Silent hang in buildworld, was Re: Invoking -v for clang during buildworld
bob prohaska
fbsd at www.zefox.net
Fri Jan 22 01:15:37 UTC 2021
On Wed, Jan 20, 2021 at 08:46:28PM -0800, Mark Millard wrote:
>
> You might want to have META_MODE do a build without
> updating sources and leaving the existing build materials
> in place. It would give you an idea of the lower bound on
> how much time a minimal build would take in your context.

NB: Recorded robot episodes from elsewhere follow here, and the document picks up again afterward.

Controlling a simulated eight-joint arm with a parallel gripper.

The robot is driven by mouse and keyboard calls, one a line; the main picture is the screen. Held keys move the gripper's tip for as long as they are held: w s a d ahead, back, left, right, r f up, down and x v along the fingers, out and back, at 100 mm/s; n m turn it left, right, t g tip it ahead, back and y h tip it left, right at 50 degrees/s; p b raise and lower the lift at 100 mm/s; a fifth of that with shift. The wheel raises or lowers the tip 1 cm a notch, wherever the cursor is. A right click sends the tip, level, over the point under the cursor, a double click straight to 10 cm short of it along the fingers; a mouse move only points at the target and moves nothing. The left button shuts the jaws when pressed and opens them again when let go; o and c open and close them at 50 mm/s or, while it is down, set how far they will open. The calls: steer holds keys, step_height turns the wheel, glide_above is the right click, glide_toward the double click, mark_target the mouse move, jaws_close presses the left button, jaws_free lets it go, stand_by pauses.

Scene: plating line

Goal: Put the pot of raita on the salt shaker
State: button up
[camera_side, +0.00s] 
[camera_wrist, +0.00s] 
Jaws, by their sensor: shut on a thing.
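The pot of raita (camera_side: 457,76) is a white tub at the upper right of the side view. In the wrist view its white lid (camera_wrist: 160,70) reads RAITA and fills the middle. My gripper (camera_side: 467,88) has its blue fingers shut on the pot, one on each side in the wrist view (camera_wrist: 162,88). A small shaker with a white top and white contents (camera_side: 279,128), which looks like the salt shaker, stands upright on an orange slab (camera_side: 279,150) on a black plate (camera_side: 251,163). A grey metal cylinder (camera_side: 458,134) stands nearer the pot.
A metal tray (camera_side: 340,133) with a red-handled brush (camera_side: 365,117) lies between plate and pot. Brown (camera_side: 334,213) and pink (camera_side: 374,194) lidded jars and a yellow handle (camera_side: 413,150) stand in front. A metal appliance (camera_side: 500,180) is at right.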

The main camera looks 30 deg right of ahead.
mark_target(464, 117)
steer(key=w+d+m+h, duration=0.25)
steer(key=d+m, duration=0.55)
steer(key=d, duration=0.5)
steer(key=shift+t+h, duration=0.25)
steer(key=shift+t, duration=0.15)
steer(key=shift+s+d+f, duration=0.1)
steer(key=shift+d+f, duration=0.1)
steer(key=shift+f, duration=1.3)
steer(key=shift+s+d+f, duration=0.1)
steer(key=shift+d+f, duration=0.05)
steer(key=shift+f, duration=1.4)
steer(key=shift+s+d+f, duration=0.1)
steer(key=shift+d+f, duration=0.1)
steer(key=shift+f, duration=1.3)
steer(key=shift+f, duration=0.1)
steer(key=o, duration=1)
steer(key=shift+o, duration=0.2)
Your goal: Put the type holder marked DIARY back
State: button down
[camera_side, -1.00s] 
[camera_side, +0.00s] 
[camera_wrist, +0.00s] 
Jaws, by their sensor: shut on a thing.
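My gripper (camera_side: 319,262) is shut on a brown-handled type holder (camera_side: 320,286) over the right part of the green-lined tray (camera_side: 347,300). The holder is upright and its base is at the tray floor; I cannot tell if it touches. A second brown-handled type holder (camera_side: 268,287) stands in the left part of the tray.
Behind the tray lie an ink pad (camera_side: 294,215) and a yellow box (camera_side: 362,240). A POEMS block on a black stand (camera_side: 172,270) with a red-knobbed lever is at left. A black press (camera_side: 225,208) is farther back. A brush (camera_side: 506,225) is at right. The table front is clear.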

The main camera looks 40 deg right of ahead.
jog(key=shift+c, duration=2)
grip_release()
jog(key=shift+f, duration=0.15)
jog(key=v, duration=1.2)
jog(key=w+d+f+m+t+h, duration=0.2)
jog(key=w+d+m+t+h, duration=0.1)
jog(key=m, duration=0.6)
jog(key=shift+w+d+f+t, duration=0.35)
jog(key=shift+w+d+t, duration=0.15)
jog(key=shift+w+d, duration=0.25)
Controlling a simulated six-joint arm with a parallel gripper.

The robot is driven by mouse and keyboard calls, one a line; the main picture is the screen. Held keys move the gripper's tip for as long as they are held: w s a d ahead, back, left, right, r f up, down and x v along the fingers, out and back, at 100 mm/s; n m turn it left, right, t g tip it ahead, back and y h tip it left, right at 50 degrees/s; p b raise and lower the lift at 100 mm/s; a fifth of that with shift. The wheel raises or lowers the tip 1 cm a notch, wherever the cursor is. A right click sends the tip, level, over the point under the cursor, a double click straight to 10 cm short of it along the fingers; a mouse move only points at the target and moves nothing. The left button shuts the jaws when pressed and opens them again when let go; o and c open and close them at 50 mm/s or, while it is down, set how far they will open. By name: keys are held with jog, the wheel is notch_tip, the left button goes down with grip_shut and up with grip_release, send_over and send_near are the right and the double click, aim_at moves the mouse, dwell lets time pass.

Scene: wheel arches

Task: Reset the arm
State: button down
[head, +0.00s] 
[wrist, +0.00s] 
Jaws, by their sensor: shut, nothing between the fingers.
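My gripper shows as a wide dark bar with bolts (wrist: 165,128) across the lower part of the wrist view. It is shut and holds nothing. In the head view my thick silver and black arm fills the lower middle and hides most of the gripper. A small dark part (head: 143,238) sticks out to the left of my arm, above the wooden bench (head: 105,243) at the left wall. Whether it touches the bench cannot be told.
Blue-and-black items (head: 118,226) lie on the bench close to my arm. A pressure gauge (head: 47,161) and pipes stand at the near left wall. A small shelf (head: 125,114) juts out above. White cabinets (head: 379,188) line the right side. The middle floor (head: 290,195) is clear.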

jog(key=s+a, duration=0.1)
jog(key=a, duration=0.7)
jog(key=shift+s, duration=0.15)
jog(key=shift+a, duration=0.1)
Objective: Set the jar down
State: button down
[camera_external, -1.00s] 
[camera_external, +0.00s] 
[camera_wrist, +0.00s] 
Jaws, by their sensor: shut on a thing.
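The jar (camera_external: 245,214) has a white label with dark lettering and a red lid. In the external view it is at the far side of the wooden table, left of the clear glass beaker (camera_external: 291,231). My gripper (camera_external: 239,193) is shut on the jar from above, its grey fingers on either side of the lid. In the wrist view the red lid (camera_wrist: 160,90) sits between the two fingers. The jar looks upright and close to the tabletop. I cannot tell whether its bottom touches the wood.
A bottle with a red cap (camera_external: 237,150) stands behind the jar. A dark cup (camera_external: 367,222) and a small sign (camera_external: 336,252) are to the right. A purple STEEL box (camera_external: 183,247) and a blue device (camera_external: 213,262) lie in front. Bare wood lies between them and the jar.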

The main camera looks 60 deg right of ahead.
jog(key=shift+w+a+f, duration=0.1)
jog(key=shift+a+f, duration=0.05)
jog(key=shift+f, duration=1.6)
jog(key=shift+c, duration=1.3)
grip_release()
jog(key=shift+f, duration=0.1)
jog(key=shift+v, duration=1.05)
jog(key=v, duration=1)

> On the OPi+2E, for my context, for no linking-thread
> constraint, an example was:
>
> World built in 1468 seconds, ncpu: 4, make -j4
> Kernel(s) GENERIC-NODBG built in 116 seconds, ncpu: 4, make -j4
>
> So, somewhat under 30 minutes total.
>
> (There can be some things that do get some rebuild activity
> in such a build. Lots of things can end up relinked, so .full
> and .debug and such regenerated.)
>
> I'll note that for META_MODE to work well, you need to keep
> using it so that its records stay up to date as a description
> of the build materials that are to be the basis for the next
> update. Forgetting to supply WITH_META_MODE would not be
> good for approximately minimizing the rebuild work done.
>
> I've never tried to compare how much more memory is used
> under a debug kernel than a non-debug one. My use of
> non-debug vs. your use of debug could explain a lot for
> both memory use and some part of the time difference
> compared to my reports. I've only used a debug kernel
> to buildworld or buildkernel when trying to get evidence
> for a system problem that was occurring during build*
> operation(s).
>
> QUOTE (from UPDATING)
> NOTE TO PEOPLE WHO THINK THAT FreeBSD 13.x IS SLOW:
> FreeBSD 13.x has many debugging features turned on, in both the kernel
> and userland. These features attempt to detect incorrect use of
> system primitives, and encourage loud failure through extra sanity
> checking and fail stop semantics. They also substantially impact
> system performance. If you want to do performance measurement,
> benchmarking, and optimization, you'll want to turn them off. This
> includes various WITNESS- related kernel options, INVARIANTS, malloc
> debugging flags in userland, and various verbose features in the
> kernel. Many developers choose to disable these features on build
> machines to maximize performance. (To completely disable malloc
> debugging, define WITH_MALLOC_PRODUCTION in /etc/src.conf and rebuild
> world, or to merely disable the most expensive debugging functionality
> at runtime, run "ln -s 'abort:false,junk:false' /etc/malloc.conf".)
> END QUOTE
>
> I was using a 1008 MHz clocked OPi+2E. You may well have
> been using a 600 MHz clocked RPi2B. I do not know if there
> are L1 or L2 RAM caching differences involved.
>
> There are enough differences to not make the variations
> in figures from our runs all that surprising.
>
> I see that you kept the 2048 MiByte total swap space, so
> still exceeding the documented recommended-maximum for
> the context. Since it used under 800 MiBytes, it would
> seem that it would fit to use more like <=1800 MiByte to
> avoid what the documentation warns about for tradeoffs
> for having too much swap space.
>
For the time being I've reduced swap partition so the system
reports
Device 1K-blocks Used Avail Capacity
/dev/da0s2b 786432 0 786432 0%
/dev/sdda0s2b 786432 0 786432 0%
Total 1572864 0 1572864 0%
That should somewhat reduce suspician that too much swap
is the culprit when something unfamiliar goes wrong. For
the sake of my own understanding it would be useful to
provoke a failure attributable to excessive swap, just
to see if it's specifically distinguishable..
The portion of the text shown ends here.